◆ Data excerpt
╭──
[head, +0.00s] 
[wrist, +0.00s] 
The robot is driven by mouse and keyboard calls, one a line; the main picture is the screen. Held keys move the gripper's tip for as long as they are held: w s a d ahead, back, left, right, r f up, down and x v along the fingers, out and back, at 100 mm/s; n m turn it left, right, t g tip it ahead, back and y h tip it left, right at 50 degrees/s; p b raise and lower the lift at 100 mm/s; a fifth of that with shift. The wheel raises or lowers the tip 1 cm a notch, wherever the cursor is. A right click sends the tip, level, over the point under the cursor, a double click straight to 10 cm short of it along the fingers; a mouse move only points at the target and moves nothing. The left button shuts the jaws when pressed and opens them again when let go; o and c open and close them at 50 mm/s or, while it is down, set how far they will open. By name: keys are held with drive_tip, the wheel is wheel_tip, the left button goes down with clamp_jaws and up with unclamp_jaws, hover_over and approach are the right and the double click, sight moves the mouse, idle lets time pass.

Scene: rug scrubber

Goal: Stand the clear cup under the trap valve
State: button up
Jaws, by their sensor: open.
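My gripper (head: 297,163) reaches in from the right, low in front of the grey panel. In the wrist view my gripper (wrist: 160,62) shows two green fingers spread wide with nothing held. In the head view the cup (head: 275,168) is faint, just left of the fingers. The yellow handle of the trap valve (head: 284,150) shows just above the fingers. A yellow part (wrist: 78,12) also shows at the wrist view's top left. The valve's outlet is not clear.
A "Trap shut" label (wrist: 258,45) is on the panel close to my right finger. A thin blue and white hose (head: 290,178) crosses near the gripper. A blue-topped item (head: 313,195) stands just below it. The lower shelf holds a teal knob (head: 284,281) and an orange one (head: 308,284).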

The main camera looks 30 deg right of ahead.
╰──
◆ Your objective
Which lines include the word "ahead"? List them all.

◆ Exercise response
The robot is driven by mouse and keyboard calls, one a line; the main picture is the screen. Held keys move the gripper's tip for as long as they are held: w s a d ahead, back, left, right, r f up, down and x v along the fingers, out and back, at 100 mm/s; n m turn it left, right, t g tip it ahead, back and y h tip it left, right at 50 degrees/s; p b raise and lower the lift at 100 mm/s; a fifth of that with shift. The wheel raises or lowers the tip 1 cm a notch, wherever the cursor is. A right click sends the tip, level, over the point under the cursor, a double click straight to 10 cm short of it along the fingers; a mouse move only points at the target and moves nothing. The left button shuts the jaws when pressed and opens them again when let go; o and c open and close them at 50 mm/s or, while it is down, set how far they will open. By name: keys are held with drive_tip, the wheel is wheel_tip, the left button goes down with clamp_jaws and up with unclamp_jaws, hover_over and approach are the right and the double click, sight moves the mouse, idle lets time pass.
The main camera looks 30 deg right of ahead.

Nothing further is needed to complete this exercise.